##### EXCERPTED DATA
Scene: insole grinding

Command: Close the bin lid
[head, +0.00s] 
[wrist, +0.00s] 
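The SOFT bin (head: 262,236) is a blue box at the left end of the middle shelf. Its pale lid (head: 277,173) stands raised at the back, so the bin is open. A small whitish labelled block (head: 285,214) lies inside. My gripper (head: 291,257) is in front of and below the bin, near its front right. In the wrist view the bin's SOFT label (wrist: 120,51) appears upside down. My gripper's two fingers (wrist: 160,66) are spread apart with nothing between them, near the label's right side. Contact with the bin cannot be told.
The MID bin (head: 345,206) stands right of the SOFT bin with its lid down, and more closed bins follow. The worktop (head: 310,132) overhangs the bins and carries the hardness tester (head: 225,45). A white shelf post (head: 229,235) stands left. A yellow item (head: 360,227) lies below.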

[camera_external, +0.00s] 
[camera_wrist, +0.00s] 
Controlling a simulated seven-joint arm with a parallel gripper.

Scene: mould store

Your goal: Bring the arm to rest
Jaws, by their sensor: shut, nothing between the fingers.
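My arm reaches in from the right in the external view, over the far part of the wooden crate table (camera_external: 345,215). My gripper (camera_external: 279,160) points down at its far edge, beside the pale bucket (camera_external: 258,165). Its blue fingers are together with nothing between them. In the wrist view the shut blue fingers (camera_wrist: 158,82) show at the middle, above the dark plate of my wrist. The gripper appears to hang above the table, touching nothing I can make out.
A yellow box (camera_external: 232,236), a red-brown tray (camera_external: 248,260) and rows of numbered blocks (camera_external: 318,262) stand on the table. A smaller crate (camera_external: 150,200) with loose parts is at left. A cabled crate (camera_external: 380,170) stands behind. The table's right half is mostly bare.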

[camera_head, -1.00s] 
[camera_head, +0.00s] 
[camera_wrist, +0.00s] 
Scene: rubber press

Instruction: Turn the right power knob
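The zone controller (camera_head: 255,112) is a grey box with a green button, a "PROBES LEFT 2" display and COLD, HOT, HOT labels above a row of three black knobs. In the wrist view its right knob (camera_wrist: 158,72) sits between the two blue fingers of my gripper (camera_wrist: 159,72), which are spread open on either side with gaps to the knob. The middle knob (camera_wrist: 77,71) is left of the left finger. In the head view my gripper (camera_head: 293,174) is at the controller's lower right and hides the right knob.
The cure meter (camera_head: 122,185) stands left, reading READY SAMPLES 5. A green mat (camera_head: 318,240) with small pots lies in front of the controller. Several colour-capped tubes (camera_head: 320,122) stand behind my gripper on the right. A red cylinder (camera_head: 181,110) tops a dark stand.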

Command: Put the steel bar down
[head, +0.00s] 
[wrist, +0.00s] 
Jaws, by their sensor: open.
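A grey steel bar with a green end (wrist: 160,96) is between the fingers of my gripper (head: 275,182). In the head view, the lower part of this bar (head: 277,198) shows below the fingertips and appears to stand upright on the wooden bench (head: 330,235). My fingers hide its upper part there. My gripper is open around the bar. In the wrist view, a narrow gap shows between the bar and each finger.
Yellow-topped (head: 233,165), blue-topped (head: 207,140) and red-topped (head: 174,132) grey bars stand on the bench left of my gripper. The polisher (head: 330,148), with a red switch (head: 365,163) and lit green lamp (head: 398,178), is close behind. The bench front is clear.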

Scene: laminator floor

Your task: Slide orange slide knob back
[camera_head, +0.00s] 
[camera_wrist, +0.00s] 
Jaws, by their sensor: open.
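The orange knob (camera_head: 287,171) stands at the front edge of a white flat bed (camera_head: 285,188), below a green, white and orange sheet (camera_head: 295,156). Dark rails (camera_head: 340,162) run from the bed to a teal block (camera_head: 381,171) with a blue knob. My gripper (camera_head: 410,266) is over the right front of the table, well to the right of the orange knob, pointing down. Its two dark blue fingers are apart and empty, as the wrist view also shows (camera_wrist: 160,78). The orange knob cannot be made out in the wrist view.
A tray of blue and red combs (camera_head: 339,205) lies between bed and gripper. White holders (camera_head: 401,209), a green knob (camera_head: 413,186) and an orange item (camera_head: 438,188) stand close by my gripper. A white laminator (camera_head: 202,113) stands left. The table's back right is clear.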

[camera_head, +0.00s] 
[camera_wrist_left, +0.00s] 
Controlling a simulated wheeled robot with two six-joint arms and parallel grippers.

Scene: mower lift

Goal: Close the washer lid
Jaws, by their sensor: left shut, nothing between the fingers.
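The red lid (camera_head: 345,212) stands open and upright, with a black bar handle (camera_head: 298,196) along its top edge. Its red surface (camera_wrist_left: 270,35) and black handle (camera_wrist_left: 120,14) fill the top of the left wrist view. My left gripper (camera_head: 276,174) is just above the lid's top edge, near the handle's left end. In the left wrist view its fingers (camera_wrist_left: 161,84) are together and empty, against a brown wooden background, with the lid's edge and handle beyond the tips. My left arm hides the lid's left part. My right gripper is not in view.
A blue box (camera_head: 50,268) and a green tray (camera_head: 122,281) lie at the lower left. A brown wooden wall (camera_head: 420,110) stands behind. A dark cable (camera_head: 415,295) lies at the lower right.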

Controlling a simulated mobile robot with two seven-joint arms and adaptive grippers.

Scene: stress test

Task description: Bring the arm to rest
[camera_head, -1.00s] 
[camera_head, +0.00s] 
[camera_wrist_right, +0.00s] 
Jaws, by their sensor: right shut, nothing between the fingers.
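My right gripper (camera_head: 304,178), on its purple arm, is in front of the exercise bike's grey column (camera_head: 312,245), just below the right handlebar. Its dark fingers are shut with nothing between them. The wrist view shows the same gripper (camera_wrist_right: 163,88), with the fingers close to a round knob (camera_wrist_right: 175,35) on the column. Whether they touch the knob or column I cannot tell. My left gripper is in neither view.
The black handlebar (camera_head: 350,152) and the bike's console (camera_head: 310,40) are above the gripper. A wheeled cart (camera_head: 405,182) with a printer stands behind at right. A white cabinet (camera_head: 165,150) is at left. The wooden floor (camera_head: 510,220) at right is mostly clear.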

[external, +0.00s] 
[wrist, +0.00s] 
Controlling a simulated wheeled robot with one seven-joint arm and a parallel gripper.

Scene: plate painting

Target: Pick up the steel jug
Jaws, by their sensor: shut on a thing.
##########
**TASK**
In this exercise, repeat all entries exactly.

**ANSWER TO THE EXERCISE**
Scene: insole grinding

Command: Close the bin lid
[head, +0.00s] 
[wrist, +0.00s] 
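The SOFT bin (head: 262,236) is a blue box at the left end of the middle shelf. Its pale lid (head: 277,173) stands raised at the back, so the bin is open. A small whitish labelled block (head: 285,214) lies inside. My gripper (head: 291,257) is in front of and below the bin, near its front right. In the wrist view the bin's SOFT label (wrist: 120,51) appears upside down. My gripper's two fingers (wrist: 160,66) are spread apart with nothing between them, near the label's right side. Contact with the bin cannot be told.
The MID bin (head: 345,206) stands right of the SOFT bin with its lid down, and more closed bins follow. The worktop (head: 310,132) overhangs the bins and carries the hardness tester (head: 225,45). A white shelf post (head: 229,235) stands left. A yellow item (head: 360,227) lies below.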

[camera_external, +0.00s] 
[camera_wrist, +0.00s] 
Controlling a simulated seven-joint arm with a parallel gripper.

Scene: mould store

Your goal: Bring the arm to rest
Jaws, by their sensor: shut, nothing between the fingers.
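My arm reaches in from the right in the external view, over the far part of the wooden crate table (camera_external: 345,215). My gripper (camera_external: 279,160) points down at its far edge, beside the pale bucket (camera_external: 258,165). Its blue fingers are together with nothing between them. In the wrist view the shut blue fingers (camera_wrist: 158,82) show at the middle, above the dark plate of my wrist. The gripper appears to hang above the table, touching nothing I can make out.
A yellow box (camera_external: 232,236), a red-brown tray (camera_external: 248,260) and rows of numbered blocks (camera_external: 318,262) stand on the table. A smaller crate (camera_external: 150,200) with loose parts is at left. A cabled crate (camera_external: 380,170) stands behind. The table's right half is mostly bare.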

[camera_head, -1.00s] 
[camera_head, +0.00s] 
[camera_wrist, +0.00s] 
Scene: rubber press

Instruction: Turn the right power knob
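The zone controller (camera_head: 255,112) is a grey box with a green button, a "PROBES LEFT 2" display and COLD, HOT, HOT labels above a row of three black knobs. In the wrist view its right knob (camera_wrist: 158,72) sits between the two blue fingers of my gripper (camera_wrist: 159,72), which are spread open on either side with gaps to the knob. The middle knob (camera_wrist: 77,71) is left of the left finger. In the head view my gripper (camera_head: 293,174) is at the controller's lower right and hides the right knob.
The cure meter (camera_head: 122,185) stands left, reading READY SAMPLES 5. A green mat (camera_head: 318,240) with small pots lies in front of the controller. Several colour-capped tubes (camera_head: 320,122) stand behind my gripper on the right. A red cylinder (camera_head: 181,110) tops a dark stand.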

Command: Put the steel bar down
[head, +0.00s] 
[wrist, +0.00s] 
Jaws, by their sensor: open.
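A grey steel bar with a green end (wrist: 160,96) is between the fingers of my gripper (head: 275,182). In the head view, the lower part of this bar (head: 277,198) shows below the fingertips and appears to stand upright on the wooden bench (head: 330,235). My fingers hide its upper part there. My gripper is open around the bar. In the wrist view, a narrow gap shows between the bar and each finger.
Yellow-topped (head: 233,165), blue-topped (head: 207,140) and red-topped (head: 174,132) grey bars stand on the bench left of my gripper. The polisher (head: 330,148), with a red switch (head: 365,163) and lit green lamp (head: 398,178), is close behind. The bench front is clear.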

Scene: laminator floor

Your task: Slide orange slide knob back
[camera_head, +0.00s] 
[camera_wrist, +0.00s] 
Jaws, by their sensor: open.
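The orange knob (camera_head: 287,171) stands at the front edge of a white flat bed (camera_head: 285,188), below a green, white and orange sheet (camera_head: 295,156). Dark rails (camera_head: 340,162) run from the bed to a teal block (camera_head: 381,171) with a blue knob. My gripper (camera_head: 410,266) is over the right front of the table, well to the right of the orange knob, pointing down. Its two dark blue fingers are apart and empty, as the wrist view also shows (camera_wrist: 160,78). The orange knob cannot be made out in the wrist view.
A tray of blue and red combs (camera_head: 339,205) lies between bed and gripper. White holders (camera_head: 401,209), a green knob (camera_head: 413,186) and an orange item (camera_head: 438,188) stand close by my gripper. A white laminator (camera_head: 202,113) stands left. The table's back right is clear.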

[camera_head, +0.00s] 
[camera_wrist_left, +0.00s] 
Controlling a simulated wheeled robot with two six-joint arms and parallel grippers.

Scene: mower lift

Goal: Close the washer lid
Jaws, by their sensor: left shut, nothing between the fingers.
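The red lid (camera_head: 345,212) stands open and upright, with a black bar handle (camera_head: 298,196) along its top edge. Its red surface (camera_wrist_left: 270,35) and black handle (camera_wrist_left: 120,14) fill the top of the left wrist view. My left gripper (camera_head: 276,174) is just above the lid's top edge, near the handle's left end. In the left wrist view its fingers (camera_wrist_left: 161,84) are together and empty, against a brown wooden background, with the lid's edge and handle beyond the tips. My left arm hides the lid's left part. My right gripper is not in view.
A blue box (camera_head: 50,268) and a green tray (camera_head: 122,281) lie at the lower left. A brown wooden wall (camera_head: 420,110) stands behind. A dark cable (camera_head: 415,295) lies at the lower right.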

Controlling a simulated mobile robot with two seven-joint arms and adaptive grippers.

Scene: stress test

Task description: Bring the arm to rest
[camera_head, -1.00s] 
[camera_head, +0.00s] 
[camera_wrist_right, +0.00s] 
Jaws, by their sensor: right shut, nothing between the fingers.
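My right gripper (camera_head: 304,178), on its purple arm, is in front of the exercise bike's grey column (camera_head: 312,245), just below the right handlebar. Its dark fingers are shut with nothing between them. The wrist view shows the same gripper (camera_wrist_right: 163,88), with the fingers close to a round knob (camera_wrist_right: 175,35) on the column. Whether they touch the knob or column I cannot tell. My left gripper is in neither view.
The black handlebar (camera_head: 350,152) and the bike's console (camera_head: 310,40) are above the gripper. A wheeled cart (camera_head: 405,182) with a printer stands behind at right. A white cabinet (camera_head: 165,150) is at left. The wooden floor (camera_head: 510,220) at right is mostly clear.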

[external, +0.00s] 
[wrist, +0.00s] 
Controlling a simulated wheeled robot with one seven-joint arm and a parallel gripper.

Scene: plate painting

Target: Pick up the steel jug
Jaws, by their sensor: shut on a thing.

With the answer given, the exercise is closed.